This year's 24 Hours of Le Mans was all about Toyota. Again. For the third year in a row, the Japanese brand took the checkered flag at the famed French endurance race. But Toyota didn't simply make news for winning the race. In fact, the company made sure to steal the spotlight just before the green flag fell by publicly showing off a prototype mule of its forthcoming hypercar, the GR Super Sport.
This was no static display, either, as the low-slung camouflaged car made its way around Circuit de la Sarthe. Predictably, the GR Super Sport appears to crib many of its design cues from the Le Mans-winning TS050. Bulging front and rear fenders, a pointed schnoz with space for a proper Toyota badge, a wide front splitter, and a large rear wing all give the gasoline-electric hybrid hypercar an unmistakably racy look.
Toyota notes the GR Super Sport mule displayed at Le Mans is "[customized] as a convertible," leading us to believe the production model will sport a formal roof (as previewed by the GR Super Sport concept). If the driving position of Alex Wurz, who piloted the car around Le Mans, is anything to go by, then the cabin's headroom is sure to be limited. The more than six-foot-tall Austrian driver's helmet noticeably crested the top of the Super Sport's windshield header.
From the Editors of Super Street: This must be the month for prototypes! Our brows are still a little raised over this one, especially that snug cockpit, but we're reserving judgment until a production version emerges. We're sincerely hoping Toyota engineers are aiming for Lexus LFA levels of awesome for this car - updated for the 2020s, of course.

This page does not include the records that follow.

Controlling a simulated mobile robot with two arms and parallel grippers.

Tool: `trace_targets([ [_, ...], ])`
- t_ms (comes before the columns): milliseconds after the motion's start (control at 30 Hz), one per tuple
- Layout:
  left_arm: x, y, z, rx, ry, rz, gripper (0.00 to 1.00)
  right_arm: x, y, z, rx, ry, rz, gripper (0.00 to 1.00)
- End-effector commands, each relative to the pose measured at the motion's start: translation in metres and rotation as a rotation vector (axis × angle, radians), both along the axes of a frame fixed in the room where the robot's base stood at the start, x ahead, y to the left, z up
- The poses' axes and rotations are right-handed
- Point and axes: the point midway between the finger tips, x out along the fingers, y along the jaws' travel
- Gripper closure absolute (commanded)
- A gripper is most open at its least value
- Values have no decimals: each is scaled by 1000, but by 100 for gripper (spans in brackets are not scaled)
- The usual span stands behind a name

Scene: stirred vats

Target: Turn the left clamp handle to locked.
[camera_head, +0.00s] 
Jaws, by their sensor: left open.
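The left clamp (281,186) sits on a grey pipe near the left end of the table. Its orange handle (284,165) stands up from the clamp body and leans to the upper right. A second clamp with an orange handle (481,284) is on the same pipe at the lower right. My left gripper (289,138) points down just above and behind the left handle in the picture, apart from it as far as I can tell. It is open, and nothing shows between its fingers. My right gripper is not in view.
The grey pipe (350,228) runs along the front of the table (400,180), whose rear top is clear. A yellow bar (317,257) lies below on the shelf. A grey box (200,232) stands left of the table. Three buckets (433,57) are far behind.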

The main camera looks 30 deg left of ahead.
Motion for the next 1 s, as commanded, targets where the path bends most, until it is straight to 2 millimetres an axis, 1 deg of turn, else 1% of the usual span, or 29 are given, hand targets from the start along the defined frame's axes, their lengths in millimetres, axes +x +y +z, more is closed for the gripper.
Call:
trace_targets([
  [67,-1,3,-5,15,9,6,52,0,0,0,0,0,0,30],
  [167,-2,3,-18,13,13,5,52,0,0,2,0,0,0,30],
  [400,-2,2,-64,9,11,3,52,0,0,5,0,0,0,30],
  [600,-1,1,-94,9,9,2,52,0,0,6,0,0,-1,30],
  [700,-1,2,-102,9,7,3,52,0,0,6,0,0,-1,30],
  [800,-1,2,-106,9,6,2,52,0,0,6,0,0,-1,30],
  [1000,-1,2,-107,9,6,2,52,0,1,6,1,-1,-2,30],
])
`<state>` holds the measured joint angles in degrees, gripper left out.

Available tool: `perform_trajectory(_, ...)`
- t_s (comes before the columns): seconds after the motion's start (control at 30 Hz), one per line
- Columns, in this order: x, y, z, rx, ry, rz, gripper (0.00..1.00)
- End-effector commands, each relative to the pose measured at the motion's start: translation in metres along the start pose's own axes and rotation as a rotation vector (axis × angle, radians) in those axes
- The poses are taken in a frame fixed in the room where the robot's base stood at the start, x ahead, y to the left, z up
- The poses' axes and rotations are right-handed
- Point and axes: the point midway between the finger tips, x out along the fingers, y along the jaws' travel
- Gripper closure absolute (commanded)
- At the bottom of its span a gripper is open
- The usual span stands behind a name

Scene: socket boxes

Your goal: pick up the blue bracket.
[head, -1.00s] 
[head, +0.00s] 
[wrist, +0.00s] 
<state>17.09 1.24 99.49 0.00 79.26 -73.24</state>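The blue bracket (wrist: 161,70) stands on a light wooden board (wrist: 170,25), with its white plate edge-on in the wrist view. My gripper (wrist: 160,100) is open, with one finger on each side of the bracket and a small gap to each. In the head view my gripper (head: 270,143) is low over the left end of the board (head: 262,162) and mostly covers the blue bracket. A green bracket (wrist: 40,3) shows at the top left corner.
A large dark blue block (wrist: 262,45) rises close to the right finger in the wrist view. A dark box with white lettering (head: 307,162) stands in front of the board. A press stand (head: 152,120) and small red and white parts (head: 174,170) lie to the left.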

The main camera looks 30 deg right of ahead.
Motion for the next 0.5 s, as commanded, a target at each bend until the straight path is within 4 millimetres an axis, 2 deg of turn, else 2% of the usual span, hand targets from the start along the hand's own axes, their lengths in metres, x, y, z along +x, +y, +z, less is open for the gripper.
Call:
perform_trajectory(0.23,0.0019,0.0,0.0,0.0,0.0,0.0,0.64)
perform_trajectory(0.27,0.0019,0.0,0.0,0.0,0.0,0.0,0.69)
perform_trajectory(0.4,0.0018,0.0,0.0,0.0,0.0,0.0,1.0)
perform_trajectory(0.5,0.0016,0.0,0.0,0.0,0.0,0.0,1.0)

While Toyota's kept key details about the forthcoming hypercar's powertrain under wraps, the company is anticipated to put a variant of the nearly 1,000-hp TS050 racer's powertrain (a twin-turbo 2.4-liter V-6 and an electric motor at each axle) under the GR Super Sport's slinky bodywork. We expect the production GR Super Sport to debut before next year's 24 Hours of Le Mans, with sales and deliveries expected to begin not long thereafter. Whether the road-going race car officially sells in the United States, however, remains to be seen.